Demikian petikan diskusi pembuka kegiatan pemulihan pertanian korban letusan Gunung Merapi yang diselenggarakan oleh Infest Yogyakarta dan didukung oleh Lembaga Kajian dan Pengembangan Sumber Daya Manusia Nahdlatul Ulama (Lakpesdam-NU) Bantul di dusun Treko, Kapuhan, Sawangan, Magelang. Pertemuan pertama belajar bersama pertanian organik ini dimulai dengan sesi pemetaan potensi lokal sebagai sumber bahan dasar pengelolaan pertanian.
Muhyidin (41), fasilitator dalam kelgiatan tersebut, memetakan pelbagai potensi lokal yang dapat dipergunakan sebagai bahan baku pupuk dan racun untuk pertanian. Dengan mengambil pelbagai sumber dari alam yang telah tersedia, bahan baku tersebut kesemuanya dapat dikategorikan sebagai bahan organik.
Lugas berbahasa Jawa, Muhyidin turut memperkenalkan pula konsep pertanian berkelanjutan (Permaculture) dengan memetakan konsep keseimbangan dalam pengelolaan lahan pertanian. Sistem alamiah ini telah putus sejak bahan kimia digunakan sebagai bahan baku pengelolaan tanaman pertanian. Pada konsep ini, setiap elemen dalam lingkungan pertanian perlu diamati dan dipertahankan. Hal ini tentu sedikit berbeda dengan konsep pertanian kimiawi yang kerap menghabisi beberapa spesies hewan kecil di lingkungan pertanian.

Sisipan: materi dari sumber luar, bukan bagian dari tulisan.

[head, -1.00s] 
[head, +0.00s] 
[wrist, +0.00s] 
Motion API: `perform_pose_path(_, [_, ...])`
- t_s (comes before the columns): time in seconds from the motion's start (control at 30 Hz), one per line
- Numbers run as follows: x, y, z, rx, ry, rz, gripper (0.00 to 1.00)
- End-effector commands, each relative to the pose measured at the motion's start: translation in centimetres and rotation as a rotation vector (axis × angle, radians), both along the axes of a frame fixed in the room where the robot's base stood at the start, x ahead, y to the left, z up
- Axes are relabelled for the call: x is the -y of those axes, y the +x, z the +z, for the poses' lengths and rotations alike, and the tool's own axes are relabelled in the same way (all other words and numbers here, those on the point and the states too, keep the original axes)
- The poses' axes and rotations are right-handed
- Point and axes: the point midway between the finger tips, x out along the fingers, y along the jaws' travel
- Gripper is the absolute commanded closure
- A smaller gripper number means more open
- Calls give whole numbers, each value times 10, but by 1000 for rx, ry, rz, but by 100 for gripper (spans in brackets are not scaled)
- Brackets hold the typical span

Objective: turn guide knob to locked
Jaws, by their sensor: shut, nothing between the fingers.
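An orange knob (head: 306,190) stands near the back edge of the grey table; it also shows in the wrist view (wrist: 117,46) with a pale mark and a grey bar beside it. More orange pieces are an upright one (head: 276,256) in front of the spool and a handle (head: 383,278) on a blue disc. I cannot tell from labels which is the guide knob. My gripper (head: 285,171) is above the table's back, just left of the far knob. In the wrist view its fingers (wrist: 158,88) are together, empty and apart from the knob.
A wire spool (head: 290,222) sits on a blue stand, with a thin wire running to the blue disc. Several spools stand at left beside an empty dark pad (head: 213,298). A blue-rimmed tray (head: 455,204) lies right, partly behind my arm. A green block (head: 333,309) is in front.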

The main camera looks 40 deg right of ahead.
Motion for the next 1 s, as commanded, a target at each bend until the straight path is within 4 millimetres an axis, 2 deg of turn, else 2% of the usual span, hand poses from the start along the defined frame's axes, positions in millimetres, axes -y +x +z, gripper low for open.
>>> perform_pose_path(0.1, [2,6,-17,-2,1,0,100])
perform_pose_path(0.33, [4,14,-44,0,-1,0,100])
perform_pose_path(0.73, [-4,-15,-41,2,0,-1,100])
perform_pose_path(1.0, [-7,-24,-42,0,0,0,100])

Upaya mempertahankan siklus alam dan menghindari pemusnahan salah satu rantai makanan tersebut juga merupakan bagian dari pelestarian. Hilangnya satu jenis organisme mikro atau salah satu jenis hewan predator dalam siklus lingkungan dapat mengganggu sistem pertanahan diri alam yang secara alamiah telah terbentuk. Petani tidak seharusnya menghabisi salah satu jenis hewan atau predator, tetapi mereka bisa melakukan pengendalian.
“Kalau salah satu rantai alam ini putus, maka yang mncul nanti ketidakseimbangan. Akibatnya sepeti wabah wereng yang tidak terkendali,” jelas Muhyidin.

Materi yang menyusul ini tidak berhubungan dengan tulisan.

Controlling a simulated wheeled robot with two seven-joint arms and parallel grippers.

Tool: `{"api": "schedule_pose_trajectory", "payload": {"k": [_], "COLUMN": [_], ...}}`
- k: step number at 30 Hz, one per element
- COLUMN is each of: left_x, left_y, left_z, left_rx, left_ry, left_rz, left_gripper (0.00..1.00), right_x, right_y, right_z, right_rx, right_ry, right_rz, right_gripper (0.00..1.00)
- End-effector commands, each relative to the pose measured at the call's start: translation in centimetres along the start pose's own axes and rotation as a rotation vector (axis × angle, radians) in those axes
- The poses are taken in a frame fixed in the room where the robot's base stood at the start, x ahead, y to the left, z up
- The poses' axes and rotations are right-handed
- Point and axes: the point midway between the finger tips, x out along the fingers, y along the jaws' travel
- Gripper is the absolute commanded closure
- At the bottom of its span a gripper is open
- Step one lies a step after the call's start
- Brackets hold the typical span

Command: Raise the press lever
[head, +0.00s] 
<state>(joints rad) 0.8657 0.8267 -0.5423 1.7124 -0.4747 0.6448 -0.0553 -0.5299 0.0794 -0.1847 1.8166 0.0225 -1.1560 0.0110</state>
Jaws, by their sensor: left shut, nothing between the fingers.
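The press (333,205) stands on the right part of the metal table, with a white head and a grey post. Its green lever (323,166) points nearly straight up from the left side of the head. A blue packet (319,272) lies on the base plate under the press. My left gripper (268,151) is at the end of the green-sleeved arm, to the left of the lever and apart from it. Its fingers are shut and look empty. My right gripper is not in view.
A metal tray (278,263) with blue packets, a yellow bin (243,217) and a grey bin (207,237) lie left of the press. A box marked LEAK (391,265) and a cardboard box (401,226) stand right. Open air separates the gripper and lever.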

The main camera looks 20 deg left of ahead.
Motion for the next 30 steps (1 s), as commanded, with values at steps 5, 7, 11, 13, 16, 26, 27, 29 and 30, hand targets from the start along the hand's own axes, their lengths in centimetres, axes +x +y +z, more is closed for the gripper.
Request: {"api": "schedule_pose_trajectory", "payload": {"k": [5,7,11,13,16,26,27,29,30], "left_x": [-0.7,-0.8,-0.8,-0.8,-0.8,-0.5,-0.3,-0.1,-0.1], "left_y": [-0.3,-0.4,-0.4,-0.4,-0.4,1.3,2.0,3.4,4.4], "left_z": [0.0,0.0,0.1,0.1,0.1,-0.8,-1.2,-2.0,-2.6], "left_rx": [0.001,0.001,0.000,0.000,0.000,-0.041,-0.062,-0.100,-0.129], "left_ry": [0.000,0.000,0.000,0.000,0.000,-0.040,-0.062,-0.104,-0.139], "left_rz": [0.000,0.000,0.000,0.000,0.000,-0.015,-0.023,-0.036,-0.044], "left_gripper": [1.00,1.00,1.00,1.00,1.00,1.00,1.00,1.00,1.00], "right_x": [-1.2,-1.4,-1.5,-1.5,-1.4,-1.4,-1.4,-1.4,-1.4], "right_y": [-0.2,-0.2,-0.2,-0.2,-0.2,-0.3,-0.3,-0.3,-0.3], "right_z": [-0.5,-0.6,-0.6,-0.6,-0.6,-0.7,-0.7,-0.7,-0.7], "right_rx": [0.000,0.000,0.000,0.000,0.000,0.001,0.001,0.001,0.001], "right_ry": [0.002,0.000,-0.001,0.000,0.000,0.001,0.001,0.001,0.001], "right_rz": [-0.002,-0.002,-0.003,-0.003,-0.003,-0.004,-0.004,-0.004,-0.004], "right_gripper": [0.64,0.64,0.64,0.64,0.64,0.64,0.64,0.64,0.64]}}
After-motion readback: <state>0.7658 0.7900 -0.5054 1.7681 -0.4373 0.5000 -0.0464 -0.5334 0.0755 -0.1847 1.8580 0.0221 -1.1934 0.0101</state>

Usai sesi pemetaan, petani diajak untuk bergotong-royong membangun beberapa tempat penampungan air seni dan kotoran sapi. Penampungan ini akan digunakan sebagai tempat pengolahan kotoran sapi menjadi ragi pupuk, dan urea.
Penampungan ini dibuat dari semen yang dibentuk tabung. Bahan dasar ini dapat dibeli dalam bentuk gorong-gorong semen. Wadah ini digunakan untuk menampung kotoran kotoran sapi yang keluar dari kandang. Wadah pertama digunakan untuk menampung kotorang yang keluar langsung dari kandang.. Sedangkan wadah kedua dgunakan untuk menampung kotoran dari wadah pertama yang telah didinginkan.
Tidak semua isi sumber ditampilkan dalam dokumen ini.